A entrevista é de Annachiara Sacchi, publicada por la Lettura, 25-06-2022. A tradução é de Luisa Rabolini.

 

Eis a entrevista.

 

Eminência, o que esta nomeação muda em sua vida?

 

É uma pergunta que tenho dificuldade para responder, ainda estou tentando metabolizar. O que consigo dizer é que vejo isso como um ato de espírito missionário do Santo Padre: sua preocupação com toda a Igreja, portanto também com aquela que está nas partes do mundo onde representa uma minoria, o fato dele pensar na Mongólia escolhendo como cardeal um bispo que vem de lá mesmo que não seja cidadão mongol, parece-me um gesto muito significativo.

 

Estamos acostumados a uma igreja eurocêntrica e italocêntrica: como interpreta a decisão de Francisco de valorizar uma comunidade tão pequena e distante?

 

O colégio dos cardeais deve representar toda a Igreja, mesmo aquela das regiões mais remotas. E é algo lindo, porque aumenta sua representatividade e a enriquece com experiências que vêm de pontos do mundo onde ser Igreja se conjuga com a vida de um pequeno grupo imerso em uma sociedade que tem outros pontos de referência. Penso que em uma época como a nossa, em que a universalidade e as dimensões planetárias da Igreja são evidentes, o Santo Padre tenha visto a necessidade de valorizar muitas vozes diferentes.

 

Mas por que um cardeal com 1.400 fiéis, quando as paróquias da Europa precisam de padres preparados e compassivos?

 

É a observação que tantas vezes ouço. Eu respondo dizendo que na Igreja há uma multiplicidade de vocações. E se acreditamos na missão ad gentes, isto é, dirigida àqueles que, por uma razão ou outra, não entraram em contato com a fé cristã, e se existe essa vocação que é um dom de Deus, há homens e mulheres que a encarnam. Portanto, faz sentido hoje, na situação de escassez de clero no Ocidente, ter pessoas que seguem esse dom. O Espírito Santo diz: separem Paulo e Barnabé para a missão que preparei para eles. E eles iniciam uma aventura missionária que ainda continua.

 

Relações com o estado mongol?

 

Formalmente são seguidas pelo núncio apostólico, enquanto o pastor da Igreja cuida da comunidade católica, prestando atenção ao diálogo com todos. Estamos comemorando um aniversário duplo este ano.

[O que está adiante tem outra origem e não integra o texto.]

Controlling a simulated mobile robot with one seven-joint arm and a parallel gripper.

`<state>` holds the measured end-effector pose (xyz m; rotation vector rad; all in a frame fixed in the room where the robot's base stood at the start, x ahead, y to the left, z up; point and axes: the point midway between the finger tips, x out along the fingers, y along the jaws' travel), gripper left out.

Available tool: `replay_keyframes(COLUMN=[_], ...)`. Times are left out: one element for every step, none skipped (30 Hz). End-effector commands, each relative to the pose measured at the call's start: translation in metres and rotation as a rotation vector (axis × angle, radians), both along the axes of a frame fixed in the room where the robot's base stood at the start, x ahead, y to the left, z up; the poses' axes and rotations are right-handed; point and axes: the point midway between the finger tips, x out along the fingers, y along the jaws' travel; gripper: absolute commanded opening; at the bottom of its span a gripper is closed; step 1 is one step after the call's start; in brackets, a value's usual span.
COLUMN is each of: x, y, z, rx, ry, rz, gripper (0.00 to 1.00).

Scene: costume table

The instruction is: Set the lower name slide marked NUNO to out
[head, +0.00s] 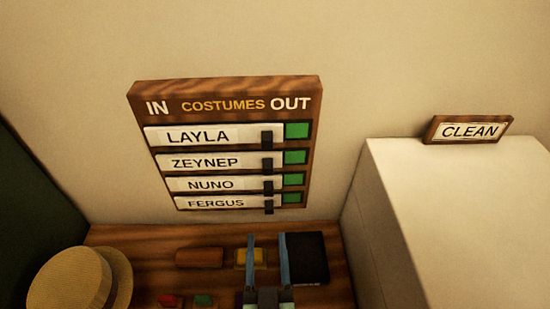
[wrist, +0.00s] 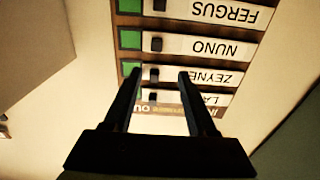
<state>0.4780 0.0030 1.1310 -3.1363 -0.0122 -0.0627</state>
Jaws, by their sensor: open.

O primeiro: 30 anos de relações entre a Santa Sé e a Mongólia, uma ligação importantíssima porque o governo mongol, uma vez que o regime comunista desmoronou, imediatamente mostrou interesse em estabelecer relações diplomáticas com a Santa Sé (geralmente acontece o contrário). O diálogo iniciado em 1991 levou ao reconhecimento mútuo em 1992 e logo depois à nomeação do núncio apostólico que representa o Papa no território específico em que se encontra; no nosso caso, a Nunciatura tem sede na Coreia, onde reside o atual núncio, Monsenhor Alfred Xuereb, que cobre a Coreia e a Mongólia. Também em 1992 chegaram os primeiros missionários, por isso celebramos o 30º aniversário da nossa Igreja nestas terras; no dia 7 de julho recordaremos sua chegada a Ulaanbaatar e celebraremos uma missa também nos reconectando com a história antiga, que na época medieval viu aqui uma presença cristã nestoriana.

 

Vocês têm relações com outras comunidades religiosas na Mongólia?

 

O diálogo ecumênico e inter-religioso é um dos pilares da nossa presença eclesial. Há poucos dias participei da festa budista do Vesak: foram convidados o bispo católico, o sacerdote ortodoxo, o imã. Cada um de nós foi chamado a falar.

 

E o senhor, o que disse?

Citei o Papa e seu discurso de 28 de maio em Roma: os líderes religiosos têm o dever de promover a paz e rejeitar o uso instrumental da religião. Nosso trabalho é criar pontes com pessoas que seguem outros percursos na vida, mas com quem queremos estar em diálogo para o bem da sociedade.

 

Funciona?

 

Sim, nossos encontros inter-religiosos se intensificaram.

 

É difícil entrar na mentalidade dos mongóis?

 

Sim, pela riqueza e poliedricidade dessas pessoas que têm uma identidade cultural profundamente enraizada e uma história antiga da qual se orgulham.

 

Relações com a China?

 

A Mongólia é um país soberano que administra sua geopolítica com muita sabedoria.

 

E vocês católicos? Ecos do que está acontecendo na China?

 

Estamos em uma zona interessante do planeta, mas fora isso não chega nada.

 

Como é ser o cardeal mais jovem do mundo?

 

Conto com a ajuda de meus irmãos cardeais: alguns me escreveram e expressaram sua proximidade. Tenho muito a aprender com eles.

 

Falou com o Papa?

 

Sim, em 28 de maio em Roma, onde levei comigo uma delegação budista, mas ainda não sabia da nomeação. Dois anos atrás, porém, depois da minha consagração episcopal, tive a oportunidade de falar com ele. Ele me mostrou proximidade, humanidade e calor, mostrou interesse pela Mongólia, senti que ele realmente se importava com isso. Para mim ele é um pai.

 

Como são seus dias?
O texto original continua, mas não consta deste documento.